After presenting the loyalty oath to Abdullah Ben Yassin's successor, Abu Bakr as religious and military leader, the latter took control of Zenata, Meknesah and Louata, and returned to Agmat. Overpopulation of this city led to plans to build a new city called Marrakech, near the tribe of origin, Lamtuna, the ancestors of the Erguibat and Tekna (extending south from the Nun River to present-day Cape Bojador), and the strongholds of Magrawa, Barghawata and the newly controlled Amara. 

After disagreements arose between Lamtuna and Jadalah, Abu Bakr took half of his army to make peace between the two Saharawi tribes, leaving the other half led by Yusef, his cousin, to quell the revolts of the rebellious tribes in Zenata and Maghara to the north, later controlling the north and east of al-Maghreb al-Aqṣa, as well as the Central Maghreb (what is now Algeria) before extending his control over al-Andalus.

The Saharawi depth of the Moroccan state remained relatively strong during the reign of the Almohads (1121-1269) but reached its peak under the Saadids (1510-1659), who controlled the strip between Tuat and Taghaza as far as Timbuktu, Gao and Tjini. In addition, the Alawis (from 1666) penetrated the south through Chingueti, beyond the Senegal River. However, the borders stretching from the Nun River to Cap Boujdour remained fixed and unchanged under the rule of all successive states, including the Merinids and Wattasids.

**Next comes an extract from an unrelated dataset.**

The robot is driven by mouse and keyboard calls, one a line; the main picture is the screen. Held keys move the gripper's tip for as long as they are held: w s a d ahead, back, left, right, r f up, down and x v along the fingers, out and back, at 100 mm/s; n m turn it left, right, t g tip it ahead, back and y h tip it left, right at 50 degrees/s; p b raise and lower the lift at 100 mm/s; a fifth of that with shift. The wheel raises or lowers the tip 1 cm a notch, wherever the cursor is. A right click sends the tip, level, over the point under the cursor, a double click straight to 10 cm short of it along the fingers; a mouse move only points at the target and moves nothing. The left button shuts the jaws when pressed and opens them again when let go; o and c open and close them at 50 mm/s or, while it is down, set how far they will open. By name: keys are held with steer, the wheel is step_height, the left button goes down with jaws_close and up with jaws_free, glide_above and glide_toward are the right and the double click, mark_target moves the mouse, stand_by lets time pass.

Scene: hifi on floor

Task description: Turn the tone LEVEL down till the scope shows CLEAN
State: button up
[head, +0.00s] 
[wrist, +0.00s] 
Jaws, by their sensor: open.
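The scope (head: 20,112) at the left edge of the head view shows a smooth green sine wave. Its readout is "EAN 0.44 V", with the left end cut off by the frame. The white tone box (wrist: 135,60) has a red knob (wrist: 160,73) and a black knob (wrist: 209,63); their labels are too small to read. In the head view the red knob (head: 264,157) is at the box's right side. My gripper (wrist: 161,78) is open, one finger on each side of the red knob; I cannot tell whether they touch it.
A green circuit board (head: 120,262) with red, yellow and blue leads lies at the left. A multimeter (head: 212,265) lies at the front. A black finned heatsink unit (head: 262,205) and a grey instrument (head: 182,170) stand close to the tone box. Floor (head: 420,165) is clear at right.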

Throughout history, the Moroccan Makhzen has never had a settlement without the strip extending south to Cape Boujdour and east beyond Tindouf and Tuat, as was the case with Tremecén and Oran to the north. This depth is the basis of Moroccan sovereignty over the Sahara, which is a historical, political, cultural, geographical and geostrategic depth. The link between Morocco and its African depth from the time of the Almoravids until the entry of Spanish colonisation in the eighties of the 19th century is what is now called the Moroccan Sahara. This is the essence and legitimacy of the Moroccan presence in the Sahara.